Program

 
General Session 2: Marine & estuarine biogeochemistry
 
 
 
Poster
Revisiting seasonal variations of carbonate system and aragonite saturation state in the North Yellow Sea: Driving factors and future predictions
GS2-19-S
Chenglong Li* , Institute of Marine Science and Technology, Shandong University, Jinan, China
Weidong Zhai, Institute of Marine Science and Technology, Shandong University, Jinan, China
Presenter Email: clli23@126.com

To quantify driving factors of the seasonal variation of aragonite saturation state (ΔΩarag) in the North Yellow Sea (NYS), a shallow marginal sea of the western North Pacific, where acidification-sensitive bivalve molluscs are of major ecological and economic importance, we revisited carbonate parameters and ancillary data obtained in the NYS in spring, summer and autumn in 2011. The bottom-water ΔΩarag values were -0.11 ± 0.27 from May to July and -0.40 ± 0.16 from July to October.
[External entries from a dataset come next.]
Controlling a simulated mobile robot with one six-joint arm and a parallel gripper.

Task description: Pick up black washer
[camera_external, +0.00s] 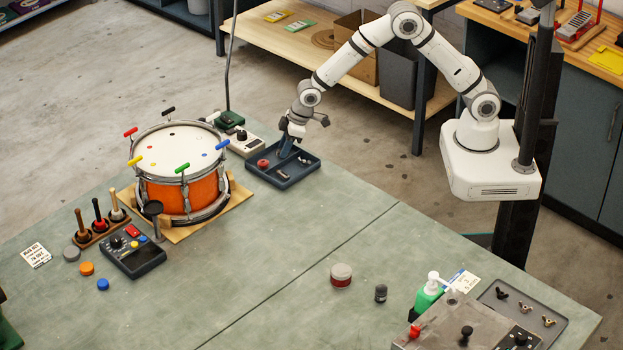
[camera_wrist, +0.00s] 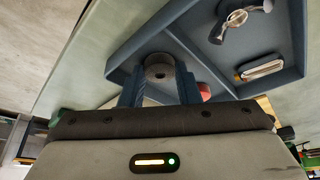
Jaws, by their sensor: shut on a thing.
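The black washer (camera_wrist: 159,66) shows in the wrist view as a dark round piece with a small hole, between my two finger tips. My gripper (camera_wrist: 160,80) is shut on it. In the external view my gripper (camera_external: 284,151) points down over the blue-grey divided tray (camera_external: 311,170); the washer cannot be made out there. The tray (camera_wrist: 293,40) also shows in the wrist view, its divider close to the washer. I cannot tell whether the washer still touches the tray floor.
A red round piece (camera_external: 262,163) and small metal parts (camera_external: 283,175) lie in the tray. A silver wing-shaped part (camera_wrist: 236,18) is in another compartment. An orange drum (camera_external: 168,195) and a white device (camera_external: 247,144) stand left of the tray.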

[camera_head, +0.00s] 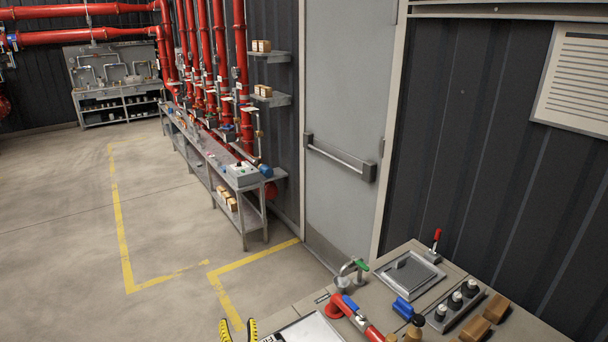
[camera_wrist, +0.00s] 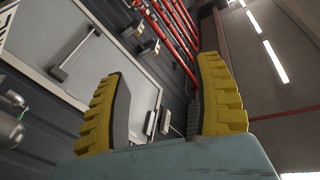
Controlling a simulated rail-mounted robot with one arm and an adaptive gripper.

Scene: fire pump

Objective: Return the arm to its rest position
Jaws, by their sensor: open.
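My gripper (camera_head: 238,331) shows at the bottom edge of the head view, where only its yellow fingertips are in sight. It is just left of the workbench's near items. In the wrist view my gripper (camera_wrist: 160,105) has its two yellow ridged fingers spread wide apart, with nothing between them. It looks tilted toward the door, the red pipes and the ceiling lights. The rest of my arm is out of the head view.
A grey door (camera_head: 345,110) stands behind. Open floor (camera_head: 60,240) lies left.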

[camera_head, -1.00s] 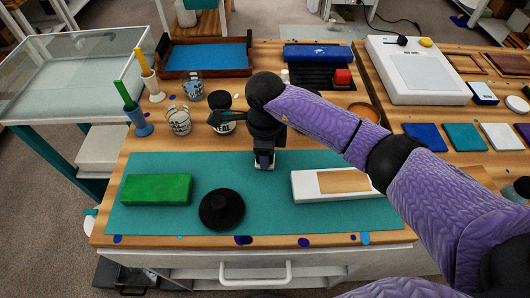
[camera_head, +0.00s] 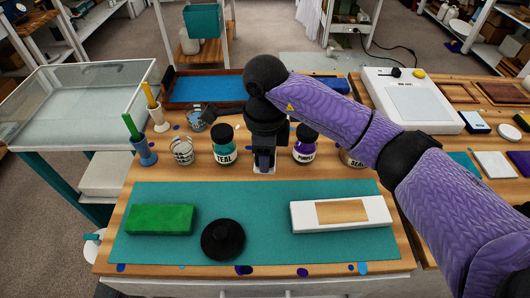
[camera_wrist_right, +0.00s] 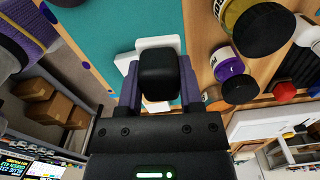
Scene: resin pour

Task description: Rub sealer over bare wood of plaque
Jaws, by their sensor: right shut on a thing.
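The plaque (camera_head: 382,210) is a white block lying on the right side of the teal mat (camera_head: 262,200). A panel of bare wood (camera_head: 342,211) shows on its top. My right gripper (camera_head: 264,165) points down beyond the mat's back edge, left of the plaque in the head view. In the right wrist view its fingers (camera_wrist_right: 160,92) are shut on a dark rounded block (camera_wrist_right: 159,72), which partly covers the white plaque behind it. A jar lettered SEAL (camera_head: 352,158) stands partly hidden behind my right arm. My left gripper is not in view.
TEAL (camera_head: 223,148) and PURPLE (camera_head: 304,146) jars stand close on either side of my right gripper. Brush holders (camera_head: 146,152) stand at left. The mat's middle is clear.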

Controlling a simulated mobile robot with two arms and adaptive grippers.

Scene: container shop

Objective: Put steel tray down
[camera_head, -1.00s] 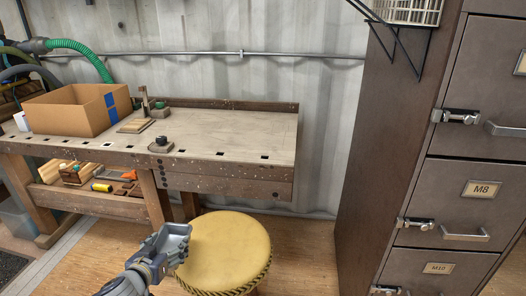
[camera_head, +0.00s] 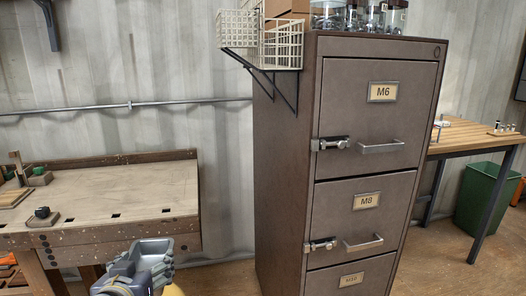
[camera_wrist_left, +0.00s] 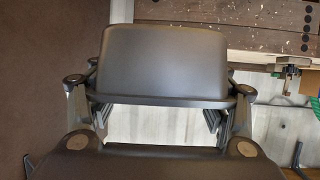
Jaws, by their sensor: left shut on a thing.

As we reported earlier, very low Ωarag values of 1.13 to 1.40 dominated the bottom waters in October. From summer to autumn, changes of salinity-normalized dissolved inorganic carbon (ΔnCT) and alkalinity (ΔnAT) were the two most important contributors to the ΔΩarag. The contribution rates were calculated as 69 ± 20% (ΔnCT) and 26 ± 23% (ΔnAT) respectively from July to October. The contributions of ΔT were estimated as 5 ± 7% from July to October, while the contributions of ΔS were negligible (0.6 ± 0.6% from July to October. Further decomposition of ΔnCT from July to October showed that ΔnCT was enhanced by the changes of acid carbon (ΔAC) due to organic matter remineralization which increased the DIC/TA ratio, thus decreased Ωarag. Considering the IS92a scenario for CO2 emissions and the global warming by the year 2100, the NYS Ωarag would decline by 35-56% in surface waters (decreasing from 2.60 ± 0.42 to 1.14 ± 0.10 in May, 2.96 ± 0.20 to 1.92 ± 0.13 in July and 2.60 ± 0.22 to 1.51 ± 0.10 in October) and by 48-63% in bottom waters (decreasing from 1.85 ± 0.15 to 0.68 ± 0.20 in May, 1.75 ± 0.27 to 0.91 ± 0.19 in July and 1.41 ± 0.31 to 0.65 ± 0.30 in October) by the end of this century. Therefore, surface waters will remain supersaturated with respect to aragonite, but most of the bottom waters will be always aragonite-undersaturated. This change will bring much stresses on the local benthic fauna community.